Const Generic Arrays: A Type-Safe Fixed-Size Collection

Const generics in Rust allow you to define generic parameters that are evaluated at compile time, offering powerful ways to create more flexible and efficient code. This challenge focuses on leveraging const generics to implement a type-safe, fixed-size array-like data structure.

Problem Description

Your task is to implement a generic struct called ConstArray<T, const N: usize>. This struct should behave like a fixed-size array of elements of type T, where the size N is determined at compile time.

Key Requirements:

Struct Definition: Define the ConstArray<T, const N: usize> struct. It should internally hold a standard Rust array [T; N] to store its elements.
Creation: Implement a constructor function (e.g., new) that takes an array [T; N] as input and returns a ConstArray.
Element Access: Implement an index method (or overload the [] operator using traits) that allows read-only access to elements by their index. This access should be bounds-checked at runtime.
Mutation: Implement a index_mut method (or overload the [] operator for mutable access) that allows read-write access to elements by their index. This access should also be bounds-checked at runtime.
Length: Implement a len method that returns the size N of the array.
Iterator (Optional but Recommended): Implement an iterator that allows you to iterate over the elements of the ConstArray immutably.

Expected Behavior:

The size N of the ConstArray must be a constant value known at compile time.
Accessing elements within the valid bounds (0 to N-1) should succeed.
Accessing elements outside these bounds should panic.

Edge Cases:

Arrays of size 0.
Arrays with different element types T.

Examples

Example 1: Basic Usage

let mut my_array: ConstArray<i32, 5> = ConstArray::new([10, 20, 30, 40, 50]);

// Read-only access
assert_eq!(my_array[0], 10);
assert_eq!(my_array[2], 30);

// Mutable access
my_array[1] = 25;
assert_eq!(my_array[1], 25);

// Length
assert_eq!(my_array.len(), 5);

Explanation: A ConstArray of 5 i32s is created. Elements are accessed and modified using their indices. The len() method correctly returns 5.

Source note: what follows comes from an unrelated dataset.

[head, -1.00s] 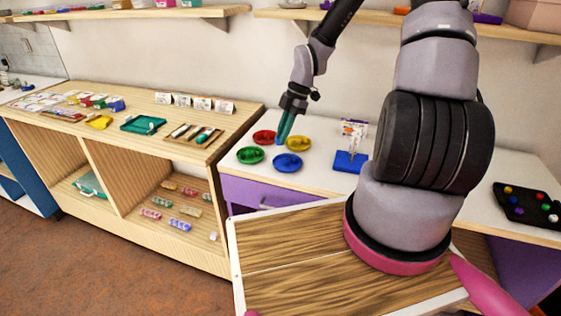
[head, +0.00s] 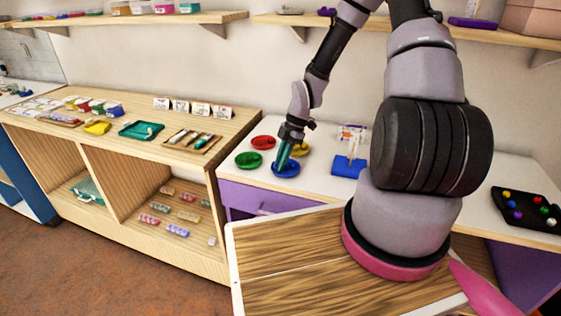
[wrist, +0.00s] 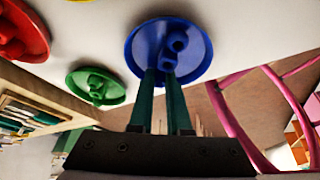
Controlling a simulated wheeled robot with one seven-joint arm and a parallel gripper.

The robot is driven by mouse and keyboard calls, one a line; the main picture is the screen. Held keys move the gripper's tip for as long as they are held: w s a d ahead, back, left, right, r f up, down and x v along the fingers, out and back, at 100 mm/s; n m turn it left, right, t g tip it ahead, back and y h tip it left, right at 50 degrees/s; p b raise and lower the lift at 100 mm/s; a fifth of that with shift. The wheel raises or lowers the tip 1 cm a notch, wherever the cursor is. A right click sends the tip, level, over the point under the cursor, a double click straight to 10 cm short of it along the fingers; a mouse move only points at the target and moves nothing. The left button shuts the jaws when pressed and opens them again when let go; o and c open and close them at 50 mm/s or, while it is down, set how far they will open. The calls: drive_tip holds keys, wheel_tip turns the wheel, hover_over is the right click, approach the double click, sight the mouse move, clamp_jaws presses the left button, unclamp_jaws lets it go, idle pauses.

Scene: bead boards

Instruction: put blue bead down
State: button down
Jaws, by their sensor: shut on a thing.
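My gripper (head: 280,167) points down at the blue dish (head: 292,170) on the white table. In the wrist view its two green fingers (wrist: 160,74) reach over the rim of the blue dish (wrist: 200,52), with a narrow gap between them. The fingers are shut on a blue bead (wrist: 168,58), which shows at the fingertips against the same blue of the dish. Another rounded blue shape (wrist: 178,41) lies just beyond it in the dish. Blue on blue hides whether the held bead touches the dish floor.
Close around are the green dish (head: 248,160), red dish (head: 263,142) and yellow dish (head: 303,149). A blue stand (head: 347,167) is to the right. A black tray (head: 526,222) with several coloured beads lies far right. Table between stand and tray is largely hidden by my arm.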

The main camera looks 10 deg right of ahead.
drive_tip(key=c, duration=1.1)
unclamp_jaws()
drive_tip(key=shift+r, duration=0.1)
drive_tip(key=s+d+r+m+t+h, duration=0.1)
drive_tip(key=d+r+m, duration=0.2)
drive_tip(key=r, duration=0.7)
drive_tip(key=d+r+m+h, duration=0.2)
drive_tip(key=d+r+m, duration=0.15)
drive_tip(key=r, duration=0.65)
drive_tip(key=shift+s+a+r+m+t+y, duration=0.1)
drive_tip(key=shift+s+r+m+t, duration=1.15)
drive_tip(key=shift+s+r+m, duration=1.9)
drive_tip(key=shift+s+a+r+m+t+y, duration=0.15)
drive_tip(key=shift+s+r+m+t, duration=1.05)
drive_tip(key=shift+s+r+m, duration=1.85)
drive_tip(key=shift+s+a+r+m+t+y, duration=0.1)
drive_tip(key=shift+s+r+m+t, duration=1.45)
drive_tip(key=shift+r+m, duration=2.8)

Example 2: Different Types and Size

let string_array: ConstArray<&str, 3> = ConstArray::new(["hello", "world", "rust"]);

assert_eq!(string_array[0], "hello");
assert_eq!(string_array.len(), 3);

Explanation: Demonstrates that ConstArray can hold different types and that its size is determined by the const generic parameter.

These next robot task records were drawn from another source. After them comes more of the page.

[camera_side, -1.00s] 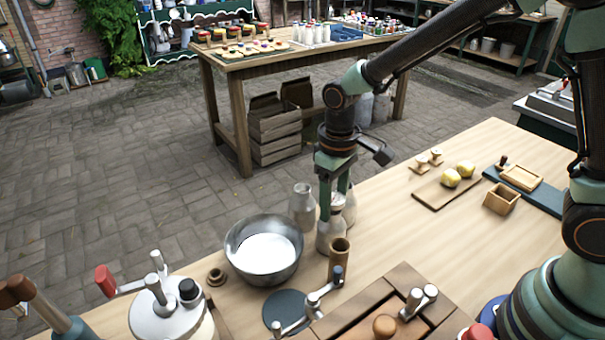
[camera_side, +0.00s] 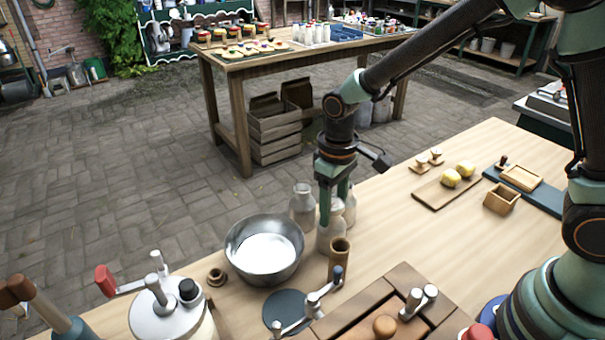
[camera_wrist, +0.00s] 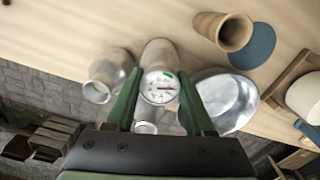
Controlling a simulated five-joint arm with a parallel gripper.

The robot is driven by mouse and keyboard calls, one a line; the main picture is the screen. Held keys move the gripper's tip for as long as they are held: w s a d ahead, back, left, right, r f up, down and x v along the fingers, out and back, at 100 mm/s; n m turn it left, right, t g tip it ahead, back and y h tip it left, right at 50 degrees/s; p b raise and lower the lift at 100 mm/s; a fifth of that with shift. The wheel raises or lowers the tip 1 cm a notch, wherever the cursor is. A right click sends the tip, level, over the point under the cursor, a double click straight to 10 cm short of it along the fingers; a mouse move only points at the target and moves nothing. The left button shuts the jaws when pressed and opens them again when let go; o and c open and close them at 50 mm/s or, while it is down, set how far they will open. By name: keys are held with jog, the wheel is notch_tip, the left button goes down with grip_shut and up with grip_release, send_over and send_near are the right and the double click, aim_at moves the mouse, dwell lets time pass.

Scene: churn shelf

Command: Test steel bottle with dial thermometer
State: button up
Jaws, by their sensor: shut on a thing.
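My gripper (camera_wrist: 158,104) is shut on a dial thermometer (camera_wrist: 159,88), whose round white face with a red and green mark shows between the fingers in the wrist view. In the side view my gripper (camera_side: 333,205) points straight down over the nearest pale grey bottle (camera_side: 330,238). That bottle stands upright; in the wrist view (camera_wrist: 158,54) the dial covers its mouth. The stem is hidden, so I cannot tell how deep it sits. A second bottle (camera_side: 302,208) stands to the left, and a third (camera_side: 349,206) is partly hidden behind the fingers. I cannot tell which is steel.
A steel bowl (camera_side: 264,272) stands left of the bottles. A brown wooden cup (camera_side: 339,256) stands close in front of the nearest bottle. A lidded churn (camera_side: 168,318) is at front left. A board with yellow lumps (camera_side: 432,198) lies right; the tabletop between is clear.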

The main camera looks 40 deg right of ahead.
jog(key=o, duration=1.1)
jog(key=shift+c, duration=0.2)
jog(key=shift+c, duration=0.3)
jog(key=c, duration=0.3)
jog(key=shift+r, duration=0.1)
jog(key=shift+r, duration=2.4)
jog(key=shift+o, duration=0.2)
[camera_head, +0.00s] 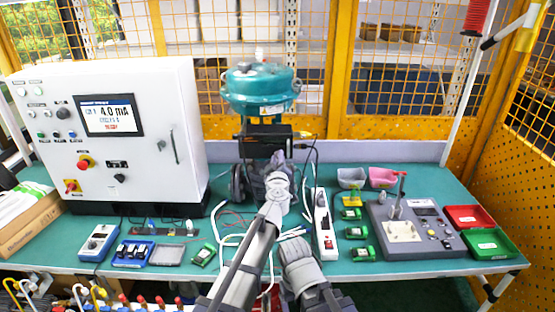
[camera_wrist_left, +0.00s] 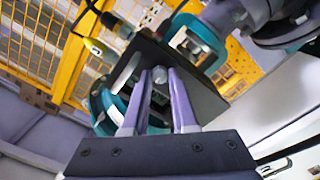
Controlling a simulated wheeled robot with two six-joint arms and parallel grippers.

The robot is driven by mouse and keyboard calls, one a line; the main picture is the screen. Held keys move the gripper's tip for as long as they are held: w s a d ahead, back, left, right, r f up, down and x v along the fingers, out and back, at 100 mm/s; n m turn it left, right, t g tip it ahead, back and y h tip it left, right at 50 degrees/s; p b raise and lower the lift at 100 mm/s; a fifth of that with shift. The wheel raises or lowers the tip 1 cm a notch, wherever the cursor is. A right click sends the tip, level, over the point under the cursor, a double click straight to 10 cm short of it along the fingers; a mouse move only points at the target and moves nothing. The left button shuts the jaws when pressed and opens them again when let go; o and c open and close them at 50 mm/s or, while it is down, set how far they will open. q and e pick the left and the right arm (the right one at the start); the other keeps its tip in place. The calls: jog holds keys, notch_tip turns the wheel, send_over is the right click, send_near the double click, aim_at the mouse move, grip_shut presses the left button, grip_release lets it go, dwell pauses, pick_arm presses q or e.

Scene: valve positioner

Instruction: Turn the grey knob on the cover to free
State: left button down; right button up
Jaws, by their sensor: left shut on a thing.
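The positioner's black cover (camera_head: 265,131) is below the teal actuator at the back middle of the bench. In the left wrist view the dark cover (camera_wrist_left: 195,85) fills the middle. The small grey knob (camera_wrist_left: 160,74) sits on it, between the tips of my left gripper (camera_wrist_left: 159,80). The two purple fingers are shut on the knob. In the head view my left gripper (camera_head: 277,164) is up against the front of the positioner, and my arm hides the knob there. The knob's marks cannot be read.
The teal actuator (camera_head: 260,88) stands above the positioner. A white control cabinet (camera_head: 160,150) showing 4.0 mA stands at the left. White cables and a power strip (camera_head: 324,225) lie mid-bench. A grey test unit (camera_head: 415,232) and red and green trays (camera_head: 488,243) are at right.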

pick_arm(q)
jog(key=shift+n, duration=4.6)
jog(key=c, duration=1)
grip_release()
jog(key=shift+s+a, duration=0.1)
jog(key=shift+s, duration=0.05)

Example 3: Edge Case - Zero Size Array

let empty_array: ConstArray<u8, 0> = ConstArray::new([]);
assert_eq!(empty_array.len(), 0);
// Accessing any index on an empty array should panic
// let _ = empty_array[0]; // This line would panic

Explanation: An empty ConstArray is created. Its length is 0. Attempting to access any index on it would result in a panic, as expected for out-of-bounds access.

Constraints

The const generic parameter N must be a usize.
The element type T can be any type that implements Clone and Copy for simplicity in the provided examples, but the core implementation should ideally work with any T. For basic index access and mutation, Clone and Copy are not strictly required for the array's internal storage itself, but might be for the constructor if it takes a slice or similar. The problem focuses on the structure and genericity, so assume T: Sized is sufficient for the struct definition.
Runtime performance for element access and mutation should be comparable to standard Rust arrays.

Notes

You will need to implement std::ops::Index and std::ops::IndexMut traits for the [] operator syntax.
For the optional iterator, consider implementing IntoIterator for both mutable and immutable iteration.
The new function could also be a direct struct instantiation ConstArray { data: [...] } if preferred, but a new function is often clearer.
Consider how to handle initialization for arrays where T does not implement Default or Copy. For this challenge, assume T is Copy or a simple initializer like an array literal is provided to new.